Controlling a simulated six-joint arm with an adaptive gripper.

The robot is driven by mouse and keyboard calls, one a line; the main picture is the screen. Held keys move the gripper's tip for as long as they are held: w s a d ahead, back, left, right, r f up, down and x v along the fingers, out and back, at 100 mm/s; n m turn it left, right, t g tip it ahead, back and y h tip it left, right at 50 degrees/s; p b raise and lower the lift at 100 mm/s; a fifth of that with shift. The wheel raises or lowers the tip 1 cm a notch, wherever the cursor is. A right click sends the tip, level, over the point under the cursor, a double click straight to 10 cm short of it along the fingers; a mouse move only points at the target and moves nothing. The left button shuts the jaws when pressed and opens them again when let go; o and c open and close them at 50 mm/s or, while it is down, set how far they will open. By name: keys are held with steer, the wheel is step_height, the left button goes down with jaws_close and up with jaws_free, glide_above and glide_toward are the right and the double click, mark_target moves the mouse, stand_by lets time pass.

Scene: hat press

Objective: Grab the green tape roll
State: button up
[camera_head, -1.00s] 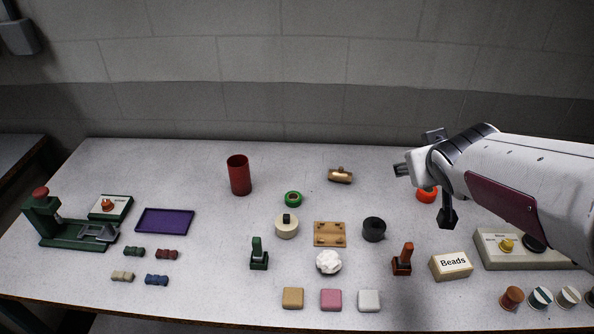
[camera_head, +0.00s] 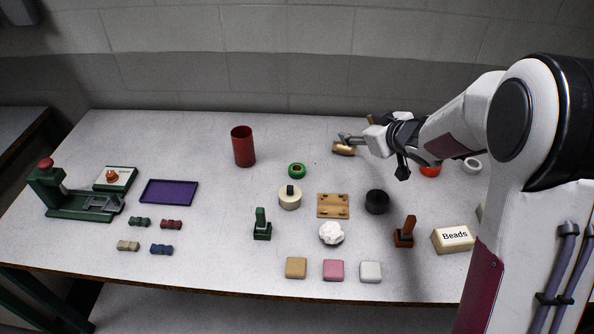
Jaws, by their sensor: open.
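The green tape roll (camera_head: 297,170) lies flat on the table, behind a cream roll with a dark top (camera_head: 290,197) and right of the red cylinder. My gripper (camera_head: 345,138) is open, to the right of and behind the green roll in the picture, apart from it. Its fingers are over or beside a small copper-brown object (camera_head: 343,149); I cannot tell whether they touch it.
A red cup (camera_head: 243,146) stands left of the green roll. The table between cup and green roll is clear.

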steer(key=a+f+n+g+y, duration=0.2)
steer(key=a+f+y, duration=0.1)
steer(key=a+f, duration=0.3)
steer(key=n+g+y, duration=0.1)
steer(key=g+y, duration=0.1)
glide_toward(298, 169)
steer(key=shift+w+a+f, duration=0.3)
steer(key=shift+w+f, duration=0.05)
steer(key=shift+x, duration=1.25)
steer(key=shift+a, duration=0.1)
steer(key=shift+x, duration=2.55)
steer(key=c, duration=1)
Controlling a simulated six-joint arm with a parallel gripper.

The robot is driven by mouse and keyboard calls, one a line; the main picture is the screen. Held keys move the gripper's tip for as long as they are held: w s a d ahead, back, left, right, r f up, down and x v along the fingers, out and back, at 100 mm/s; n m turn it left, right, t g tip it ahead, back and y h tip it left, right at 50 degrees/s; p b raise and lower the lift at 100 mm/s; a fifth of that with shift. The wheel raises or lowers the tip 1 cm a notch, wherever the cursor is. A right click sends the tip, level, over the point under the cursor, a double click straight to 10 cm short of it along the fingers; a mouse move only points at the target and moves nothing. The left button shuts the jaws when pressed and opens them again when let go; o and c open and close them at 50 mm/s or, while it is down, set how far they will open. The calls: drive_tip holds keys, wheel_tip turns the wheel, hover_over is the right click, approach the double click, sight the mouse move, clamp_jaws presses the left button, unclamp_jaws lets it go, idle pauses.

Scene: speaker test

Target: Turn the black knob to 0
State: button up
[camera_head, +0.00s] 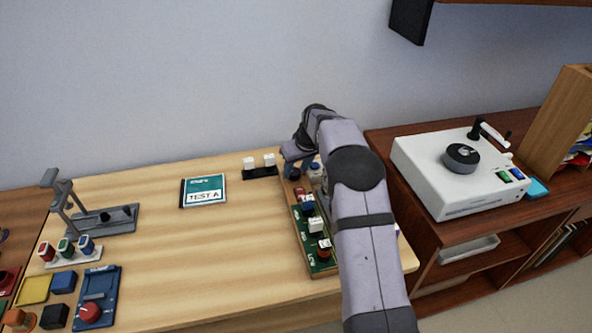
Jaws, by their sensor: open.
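A large round black knob (461,157) with a pale mark on top sits on a white box (432,181) at the right. I cannot read a 0 or any scale around it. My gripper (300,165) is open, at the far end of a green board (319,266) on the wooden table, well left of the black knob. My own arm partly hides my gripper and the right side of the board. Small red, blue and white parts stand on the board; whether a black knob is among them is hidden or too small to tell.
A TEST A case (204,190) lies on the table, with a black base with two white blocks (260,166) behind. A grey stand (100,219) is at left. The table's middle is clear.

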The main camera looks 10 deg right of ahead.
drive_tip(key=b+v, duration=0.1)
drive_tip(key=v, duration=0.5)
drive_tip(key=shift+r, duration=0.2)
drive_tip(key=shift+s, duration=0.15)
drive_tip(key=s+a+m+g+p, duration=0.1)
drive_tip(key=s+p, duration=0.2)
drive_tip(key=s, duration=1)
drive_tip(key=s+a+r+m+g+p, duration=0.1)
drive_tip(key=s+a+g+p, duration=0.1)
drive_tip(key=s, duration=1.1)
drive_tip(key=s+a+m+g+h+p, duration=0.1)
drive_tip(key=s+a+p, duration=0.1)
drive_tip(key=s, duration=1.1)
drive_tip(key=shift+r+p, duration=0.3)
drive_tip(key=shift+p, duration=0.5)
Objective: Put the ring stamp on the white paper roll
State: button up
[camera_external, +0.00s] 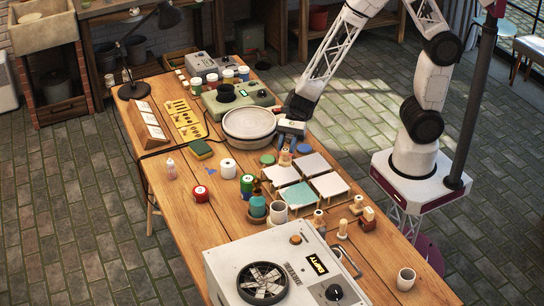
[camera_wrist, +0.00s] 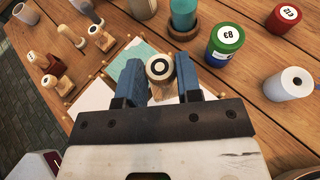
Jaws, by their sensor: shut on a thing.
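My gripper (camera_external: 287,143) is over the back edge of the tile group. In the wrist view its two blue fingers (camera_wrist: 159,76) are shut on the ring stamp (camera_wrist: 160,68), a wooden stamp with a black ring on its pale round top. The stamp also shows below my gripper in the external view (camera_external: 285,158); its lower part is hidden in the wrist view. The white paper roll (camera_external: 228,168) stands upright on the table, to the left of my gripper. In the wrist view the roll (camera_wrist: 291,83) is at the far right, apart from my gripper, with a dark hole in its top.
White and teal tiles (camera_external: 311,164) on small pegs lie below my gripper. Other wooden stamps (camera_external: 318,218) stand in front.

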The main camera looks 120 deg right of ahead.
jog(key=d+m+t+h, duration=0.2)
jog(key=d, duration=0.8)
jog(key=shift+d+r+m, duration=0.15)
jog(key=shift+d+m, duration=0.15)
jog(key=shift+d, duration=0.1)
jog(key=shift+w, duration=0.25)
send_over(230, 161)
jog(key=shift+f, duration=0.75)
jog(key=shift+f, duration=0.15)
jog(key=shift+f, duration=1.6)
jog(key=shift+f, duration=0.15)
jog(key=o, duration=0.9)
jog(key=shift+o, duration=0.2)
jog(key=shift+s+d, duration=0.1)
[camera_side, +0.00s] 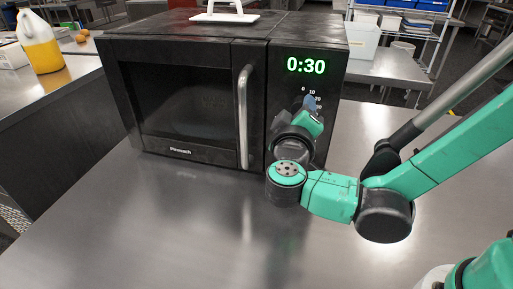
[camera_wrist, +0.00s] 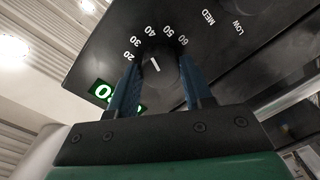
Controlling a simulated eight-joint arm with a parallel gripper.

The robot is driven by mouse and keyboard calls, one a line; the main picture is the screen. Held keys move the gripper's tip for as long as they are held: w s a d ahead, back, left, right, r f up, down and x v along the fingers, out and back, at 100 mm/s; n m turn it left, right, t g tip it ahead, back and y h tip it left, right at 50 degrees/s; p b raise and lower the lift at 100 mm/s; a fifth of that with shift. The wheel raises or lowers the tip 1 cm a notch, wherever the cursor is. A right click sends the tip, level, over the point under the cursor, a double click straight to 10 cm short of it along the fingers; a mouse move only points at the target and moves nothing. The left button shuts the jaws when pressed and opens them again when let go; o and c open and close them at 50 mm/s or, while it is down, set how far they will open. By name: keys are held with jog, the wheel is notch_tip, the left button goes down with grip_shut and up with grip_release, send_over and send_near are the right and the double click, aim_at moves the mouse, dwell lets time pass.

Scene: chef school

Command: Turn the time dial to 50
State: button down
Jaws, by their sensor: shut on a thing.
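The black microwave (camera_side: 253,50) stands on a steel counter with its door shut. Its green display (camera_side: 306,66) reads 0:30. The time dial (camera_wrist: 155,62) is a dark knob with a white pointer mark, ringed by numbers; 20 to 60 are readable in the wrist view. The mark is short, and I cannot tell exactly which number it indicates. My gripper (camera_side: 309,103) is at the control panel below the display. In the wrist view its blue fingers (camera_wrist: 160,66) are on either side of the dial, shut on it. My gripper hides most of the dial in the side view.
The vertical door handle (camera_side: 243,117) sticks out left of my gripper. A white-handled item (camera_side: 224,15) lies on top of the microwave. LOW and MED markings (camera_wrist: 222,22) show beyond the dial. The steel counter (camera_side: 180,220) in front is clear.

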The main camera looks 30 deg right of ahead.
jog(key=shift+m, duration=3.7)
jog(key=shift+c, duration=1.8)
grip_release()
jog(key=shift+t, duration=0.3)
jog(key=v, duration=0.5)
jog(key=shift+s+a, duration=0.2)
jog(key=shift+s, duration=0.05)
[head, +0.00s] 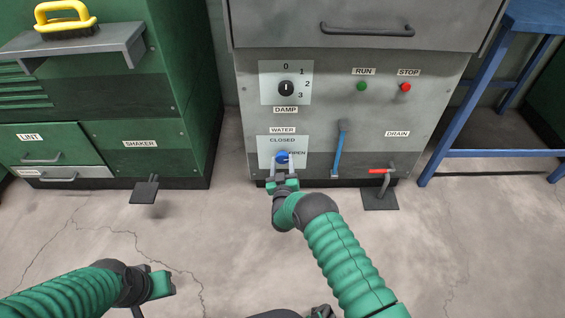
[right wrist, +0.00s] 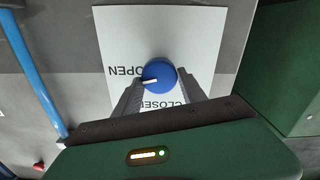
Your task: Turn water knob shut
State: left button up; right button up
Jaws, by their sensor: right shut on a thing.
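The blue water knob (head: 282,157) sits on a pale plate (head: 266,147) low on the grey machine, under the WATER label, with CLOSED above it and OPEN to its right. My right gripper (head: 283,170) is shut on the knob, its fingers on either side. In the right wrist view, where the plate is upside down, the blue knob (right wrist: 159,75) shows between the grey fingers, and its white mark points left toward the word OPEN. My left gripper (head: 158,284) hangs at the lower left, away from the machine; its fingers are not clear.
A blue lever (head: 338,152) and the red-handled drain valve (head: 382,171) are right of the knob. The DAMP dial (head: 286,88) is above. A green cabinet (head: 160,110) stands left, a blue table frame (head: 490,100) right. The floor in front is mostly clear.

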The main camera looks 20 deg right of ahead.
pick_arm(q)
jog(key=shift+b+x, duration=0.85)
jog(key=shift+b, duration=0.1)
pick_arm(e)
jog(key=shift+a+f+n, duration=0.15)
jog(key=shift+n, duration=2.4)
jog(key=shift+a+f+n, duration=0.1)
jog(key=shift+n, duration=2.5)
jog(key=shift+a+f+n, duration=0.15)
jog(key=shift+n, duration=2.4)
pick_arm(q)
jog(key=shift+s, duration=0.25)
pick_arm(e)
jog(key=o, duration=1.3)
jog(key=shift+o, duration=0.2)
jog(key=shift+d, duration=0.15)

* _STATED EXERCISE_
Look over the listing above. Pick out and copy every line that includes "Controlling".

* _THE ANSWER_
Controlling a simulated six-joint arm with an adaptive gripper.
Controlling a simulated six-joint arm with a parallel gripper.
Controlling a simulated eight-joint arm with a parallel gripper.

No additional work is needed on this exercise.